Por María Fernanda Ampuero.
Edición 432 - mayo 2018.

El surrealismo es lo que tiene: es atractivo, tiene colorido, es juguetón, saca una sonrisa. La gran masa, a fin de cuentas, solo quiere divertirse. Y, la verdad sea dicha, la pequeña masa también. Por eso, en estas vacaciones de Semana Santa el Teatro Museo Dalí de Figueres, en la convulsionada Cataluña, está lleno a rebosar.
Dalí nació en Figueres, y Figueres, con esta construcción estrambótica ubicada en el número cinco de la plaza Gala-Salvador Dalí, no deja que lo olvidemos. Hileras de personas-hormigas suben y bajan por esta construcción delirante —una mezcla entre torre de Babel y juguetería— buscando fascinarse. Y se fascinan, claro. Este museo, que se ubica entre los cinco más apreciados de España con casi millón y medio de visitantes al año, es como el parque temático de Salvador Dalí, su proyecto más surrealista, digamos, donde se conserva su última, maravillosa habitación y donde el megalómano artista decidió que estuviera su tumba, extrañamente sobria: nombre, apellido, título nobiliario, dos fechas y punto.

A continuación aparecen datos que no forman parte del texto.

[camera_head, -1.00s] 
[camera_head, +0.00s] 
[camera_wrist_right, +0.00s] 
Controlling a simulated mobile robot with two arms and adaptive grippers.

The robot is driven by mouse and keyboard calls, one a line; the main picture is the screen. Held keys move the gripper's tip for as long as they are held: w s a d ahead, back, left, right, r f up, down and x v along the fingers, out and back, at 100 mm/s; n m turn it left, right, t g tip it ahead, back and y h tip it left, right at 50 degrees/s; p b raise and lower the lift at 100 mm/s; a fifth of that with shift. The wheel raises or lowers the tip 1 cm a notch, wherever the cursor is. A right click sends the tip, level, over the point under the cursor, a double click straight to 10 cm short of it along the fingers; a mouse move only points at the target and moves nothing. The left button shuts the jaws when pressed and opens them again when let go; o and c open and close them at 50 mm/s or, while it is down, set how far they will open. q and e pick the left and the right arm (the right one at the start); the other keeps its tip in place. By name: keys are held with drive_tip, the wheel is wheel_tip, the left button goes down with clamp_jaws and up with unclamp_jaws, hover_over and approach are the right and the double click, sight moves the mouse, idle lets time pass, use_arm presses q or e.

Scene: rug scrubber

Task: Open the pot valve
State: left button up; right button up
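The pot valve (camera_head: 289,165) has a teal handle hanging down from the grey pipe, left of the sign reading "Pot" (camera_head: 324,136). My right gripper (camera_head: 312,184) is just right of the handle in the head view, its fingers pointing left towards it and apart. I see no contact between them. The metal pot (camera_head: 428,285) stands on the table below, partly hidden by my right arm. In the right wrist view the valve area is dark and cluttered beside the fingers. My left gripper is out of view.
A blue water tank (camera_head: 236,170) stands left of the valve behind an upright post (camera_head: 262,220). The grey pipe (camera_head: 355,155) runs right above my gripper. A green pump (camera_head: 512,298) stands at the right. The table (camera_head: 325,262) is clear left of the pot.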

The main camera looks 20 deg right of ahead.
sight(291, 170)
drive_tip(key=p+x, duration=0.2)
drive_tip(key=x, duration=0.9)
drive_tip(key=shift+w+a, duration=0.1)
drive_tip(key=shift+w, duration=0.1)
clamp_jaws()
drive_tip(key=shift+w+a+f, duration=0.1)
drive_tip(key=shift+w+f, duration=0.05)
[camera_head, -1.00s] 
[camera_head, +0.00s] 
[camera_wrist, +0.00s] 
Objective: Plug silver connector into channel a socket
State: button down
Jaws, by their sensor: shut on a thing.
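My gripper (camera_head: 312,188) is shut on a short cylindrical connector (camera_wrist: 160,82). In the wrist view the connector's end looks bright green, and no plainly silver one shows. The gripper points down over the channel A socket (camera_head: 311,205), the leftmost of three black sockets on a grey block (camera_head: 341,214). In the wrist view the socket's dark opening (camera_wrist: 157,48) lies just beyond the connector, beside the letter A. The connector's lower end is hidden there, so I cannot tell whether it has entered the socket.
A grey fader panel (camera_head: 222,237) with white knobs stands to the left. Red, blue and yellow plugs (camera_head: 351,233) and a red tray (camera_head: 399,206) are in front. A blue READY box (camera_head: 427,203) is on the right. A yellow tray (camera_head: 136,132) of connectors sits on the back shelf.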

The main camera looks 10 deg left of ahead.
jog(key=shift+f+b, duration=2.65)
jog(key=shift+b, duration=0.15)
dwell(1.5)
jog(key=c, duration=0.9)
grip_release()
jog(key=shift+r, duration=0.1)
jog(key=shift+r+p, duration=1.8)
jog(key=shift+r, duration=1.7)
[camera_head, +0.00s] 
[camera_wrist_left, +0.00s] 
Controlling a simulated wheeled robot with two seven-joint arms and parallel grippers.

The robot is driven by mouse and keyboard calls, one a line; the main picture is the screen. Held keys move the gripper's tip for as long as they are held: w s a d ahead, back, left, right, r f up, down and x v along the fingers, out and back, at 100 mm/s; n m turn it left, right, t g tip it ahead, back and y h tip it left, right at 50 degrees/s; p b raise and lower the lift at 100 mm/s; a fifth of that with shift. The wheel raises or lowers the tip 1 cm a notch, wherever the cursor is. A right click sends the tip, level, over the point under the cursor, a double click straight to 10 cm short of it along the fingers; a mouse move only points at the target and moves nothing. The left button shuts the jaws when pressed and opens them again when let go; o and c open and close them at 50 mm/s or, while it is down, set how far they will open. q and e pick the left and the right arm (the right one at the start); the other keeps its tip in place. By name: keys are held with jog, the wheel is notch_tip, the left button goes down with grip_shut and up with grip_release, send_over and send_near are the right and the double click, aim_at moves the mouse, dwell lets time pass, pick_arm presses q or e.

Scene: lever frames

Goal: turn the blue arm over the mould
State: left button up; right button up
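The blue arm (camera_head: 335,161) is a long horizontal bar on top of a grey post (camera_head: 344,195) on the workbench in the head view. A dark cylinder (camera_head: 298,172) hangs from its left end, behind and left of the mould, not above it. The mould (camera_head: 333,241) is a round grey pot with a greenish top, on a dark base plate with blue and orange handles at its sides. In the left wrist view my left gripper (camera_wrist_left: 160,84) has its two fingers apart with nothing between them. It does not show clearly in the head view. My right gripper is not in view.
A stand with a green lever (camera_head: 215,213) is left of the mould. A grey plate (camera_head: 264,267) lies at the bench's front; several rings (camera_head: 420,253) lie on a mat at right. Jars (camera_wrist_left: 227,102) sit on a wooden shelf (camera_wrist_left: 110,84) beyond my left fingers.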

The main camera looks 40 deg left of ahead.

Todo el mundo sabe algo sobre Dalí. Sus bigotes, sus relojes chorreantes, sus paisajes oníricos cargados de huevos prehistóricos, son tan parte de la cultura popular como las orejas de Mickey Mouse. Quizás por eso la visita a su museo resulte como la visita a un amigo loco, excéntrico, al que se conoce muy bien, pero que nunca nos ha invitado a su casa.